Ms Phillips said: “Sellers, either farmers or landowners, have a web of vital information which if they pass across to a solicitor early on can rapidly accelerate the sale process towards completion day.
“Leaving it until after the property is sold, as some farmers appear to be doing, means vital searches for deeds and missing documents, essential checks on the title on the land and ironing out discrepancies are being left until the last minute when in reality those tasks can take weeks to complete.
“It’s a needless delay for the sale of a farms here in the region. It could be easily dealt with by sellers being more proactive and working in partnership with their lawyer and land agent from day one.

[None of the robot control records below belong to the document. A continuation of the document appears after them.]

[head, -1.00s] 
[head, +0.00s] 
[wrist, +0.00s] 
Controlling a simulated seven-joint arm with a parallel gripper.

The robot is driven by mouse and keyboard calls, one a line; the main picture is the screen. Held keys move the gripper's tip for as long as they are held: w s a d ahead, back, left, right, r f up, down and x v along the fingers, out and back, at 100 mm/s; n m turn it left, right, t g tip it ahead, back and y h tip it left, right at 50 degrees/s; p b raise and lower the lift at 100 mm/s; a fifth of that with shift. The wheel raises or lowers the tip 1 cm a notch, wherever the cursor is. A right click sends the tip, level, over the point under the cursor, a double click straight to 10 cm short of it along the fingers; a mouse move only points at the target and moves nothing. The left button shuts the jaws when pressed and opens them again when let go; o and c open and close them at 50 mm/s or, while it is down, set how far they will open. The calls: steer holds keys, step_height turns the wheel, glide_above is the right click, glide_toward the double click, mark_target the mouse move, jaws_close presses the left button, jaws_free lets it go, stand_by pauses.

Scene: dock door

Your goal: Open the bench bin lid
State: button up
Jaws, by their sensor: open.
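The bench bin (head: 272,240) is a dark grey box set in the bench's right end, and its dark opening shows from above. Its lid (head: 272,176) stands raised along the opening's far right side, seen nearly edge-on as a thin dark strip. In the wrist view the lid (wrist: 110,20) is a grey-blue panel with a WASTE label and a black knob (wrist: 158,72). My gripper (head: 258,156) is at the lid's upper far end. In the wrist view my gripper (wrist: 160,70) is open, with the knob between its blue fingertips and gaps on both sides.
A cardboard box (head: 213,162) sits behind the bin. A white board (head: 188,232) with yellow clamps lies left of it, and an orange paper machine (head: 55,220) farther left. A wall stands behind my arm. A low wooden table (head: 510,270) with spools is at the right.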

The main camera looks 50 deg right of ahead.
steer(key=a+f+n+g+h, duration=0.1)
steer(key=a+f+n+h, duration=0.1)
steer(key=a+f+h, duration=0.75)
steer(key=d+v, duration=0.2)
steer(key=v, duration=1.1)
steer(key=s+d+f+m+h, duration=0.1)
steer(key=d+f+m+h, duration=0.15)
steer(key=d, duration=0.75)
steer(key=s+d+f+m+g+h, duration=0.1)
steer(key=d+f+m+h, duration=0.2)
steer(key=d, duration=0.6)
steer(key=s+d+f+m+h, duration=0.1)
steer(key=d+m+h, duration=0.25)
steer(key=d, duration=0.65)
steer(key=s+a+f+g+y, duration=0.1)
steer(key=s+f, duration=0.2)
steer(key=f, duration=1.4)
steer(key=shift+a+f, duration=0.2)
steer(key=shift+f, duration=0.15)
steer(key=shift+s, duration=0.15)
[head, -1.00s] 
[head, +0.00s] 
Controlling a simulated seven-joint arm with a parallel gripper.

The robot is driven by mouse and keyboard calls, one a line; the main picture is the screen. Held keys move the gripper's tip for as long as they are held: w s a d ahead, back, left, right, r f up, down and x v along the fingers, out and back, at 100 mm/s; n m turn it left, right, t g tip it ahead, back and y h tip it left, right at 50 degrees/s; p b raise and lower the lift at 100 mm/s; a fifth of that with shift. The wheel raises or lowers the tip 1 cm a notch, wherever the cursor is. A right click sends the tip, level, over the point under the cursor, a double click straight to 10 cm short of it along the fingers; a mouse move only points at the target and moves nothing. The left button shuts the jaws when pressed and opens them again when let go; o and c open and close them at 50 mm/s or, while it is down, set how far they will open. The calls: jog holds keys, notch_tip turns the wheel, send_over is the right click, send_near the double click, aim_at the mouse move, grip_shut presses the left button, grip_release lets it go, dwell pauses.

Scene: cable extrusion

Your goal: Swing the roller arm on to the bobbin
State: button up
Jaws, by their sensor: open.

Our experience shows that approach can dramatically save time, effort and money.”
Ms Phillips added that solicitors handling the sale of farm land have to handle time-consuming matters such the examination of milk quotas, stewardship schemes, employees to transfer, drainage, pollution or flooding as well as typical property matters such as fixtures and fittings or access to land.
To help address the problem the firm’s agriculture and rural division has designed a checklist for farmers and landowners which shows every legal issue that should be addressed as part of any sale.